Monday, August 10, 2009

I Hope Paul Krugman is Right

In Sunday's New York Times, Paul Krugman wrote:
So it seems that we aren’t going to have a second Great Depression after all.
I sure hope his desk is made of wood and he knocked on it loudly while writing that column. Since it's still early, and the Great Depression took years to become "great". :-( What follows in Krugman's column isn't all that cheery.
Just to be clear: the economic situation remains terrible, indeed worse than almost anyone thought possible not long ago. ... We haven’t yet reached the point at which things are actually improving; for now, all we have to celebrate are indications that things are getting worse more slowly.
In praising the ARRA stimulus package, he writes
Nonetheless, reasonable estimates suggest that around a million more Americans are working now than would have been employed without that plan
Who made these estimates? Articles I have found basically say nobody can really tell how many jobs the ARRA has saved or created. In one article I found, even President Obama only claims 600,000 jobs saved or created. In general, the responses to these job claims range from skeptical to outraged.

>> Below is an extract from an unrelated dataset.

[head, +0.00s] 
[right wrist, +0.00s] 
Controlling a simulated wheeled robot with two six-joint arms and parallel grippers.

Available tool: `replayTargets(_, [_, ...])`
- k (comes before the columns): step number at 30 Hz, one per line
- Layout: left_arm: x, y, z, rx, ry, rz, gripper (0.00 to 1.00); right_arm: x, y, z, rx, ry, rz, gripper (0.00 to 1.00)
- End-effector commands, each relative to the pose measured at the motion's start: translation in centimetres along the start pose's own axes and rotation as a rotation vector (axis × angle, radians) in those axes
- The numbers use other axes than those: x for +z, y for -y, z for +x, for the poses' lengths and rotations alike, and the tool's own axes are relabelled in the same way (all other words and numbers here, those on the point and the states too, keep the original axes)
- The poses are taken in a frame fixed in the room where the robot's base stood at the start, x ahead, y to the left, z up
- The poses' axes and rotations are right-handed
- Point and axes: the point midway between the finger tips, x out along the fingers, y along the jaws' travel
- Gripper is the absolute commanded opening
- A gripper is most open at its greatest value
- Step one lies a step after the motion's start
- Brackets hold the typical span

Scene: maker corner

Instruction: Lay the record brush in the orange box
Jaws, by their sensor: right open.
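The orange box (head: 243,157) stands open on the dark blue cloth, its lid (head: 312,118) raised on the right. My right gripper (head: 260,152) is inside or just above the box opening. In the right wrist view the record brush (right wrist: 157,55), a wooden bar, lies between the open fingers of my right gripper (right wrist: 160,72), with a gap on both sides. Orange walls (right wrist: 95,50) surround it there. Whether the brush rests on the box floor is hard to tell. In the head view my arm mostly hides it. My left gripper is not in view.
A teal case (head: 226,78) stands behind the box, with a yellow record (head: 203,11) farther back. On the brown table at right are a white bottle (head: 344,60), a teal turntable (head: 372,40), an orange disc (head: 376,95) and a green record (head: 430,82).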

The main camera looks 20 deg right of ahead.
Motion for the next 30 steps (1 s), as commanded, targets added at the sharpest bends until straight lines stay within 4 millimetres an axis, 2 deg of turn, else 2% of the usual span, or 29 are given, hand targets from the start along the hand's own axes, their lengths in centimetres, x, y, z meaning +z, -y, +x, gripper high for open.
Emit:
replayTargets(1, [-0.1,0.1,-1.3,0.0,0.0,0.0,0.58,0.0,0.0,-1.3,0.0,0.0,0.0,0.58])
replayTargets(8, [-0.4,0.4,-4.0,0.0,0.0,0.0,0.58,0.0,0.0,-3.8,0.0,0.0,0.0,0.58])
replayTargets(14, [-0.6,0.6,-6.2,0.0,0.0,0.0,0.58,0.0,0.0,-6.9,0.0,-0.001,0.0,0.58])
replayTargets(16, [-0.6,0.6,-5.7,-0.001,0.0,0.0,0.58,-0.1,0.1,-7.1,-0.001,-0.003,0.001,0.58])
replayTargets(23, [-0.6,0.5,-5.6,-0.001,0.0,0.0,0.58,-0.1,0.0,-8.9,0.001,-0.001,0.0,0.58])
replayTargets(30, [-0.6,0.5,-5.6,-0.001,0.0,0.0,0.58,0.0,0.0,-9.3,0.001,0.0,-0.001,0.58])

Now, I would assume that Nobel Prize Economist Paul Krugman knows more about this than I. But he should cite a source for these reasonable estimates. Because, even though I sometimes disagree with Krugman (and President Obama) on policies, I'm rooting for them to be right. I'm rooting for an Obama landslide victory in 2012. Not because I love Obama, but because that will, most likely, come about because the US economy has recovered. Which is good for me, and most everybody. Probably even good for Beck and Rush. :-)

1 comment:

Unknown said...

How do I put this?

The rules for newspaper comments are a little different from those for economics much less hard science. in this role, Paul Krugman is as much an entertainer as a scientist.

Also, how many jobs were or weren't saved by the Obama stimulus depends on your estimate of what would have happened without it. My guess is that Krugman thinks we were headed for a new Great Depression, so he just etimated job losses in a Great Depression type of event in 2008 and compared to that.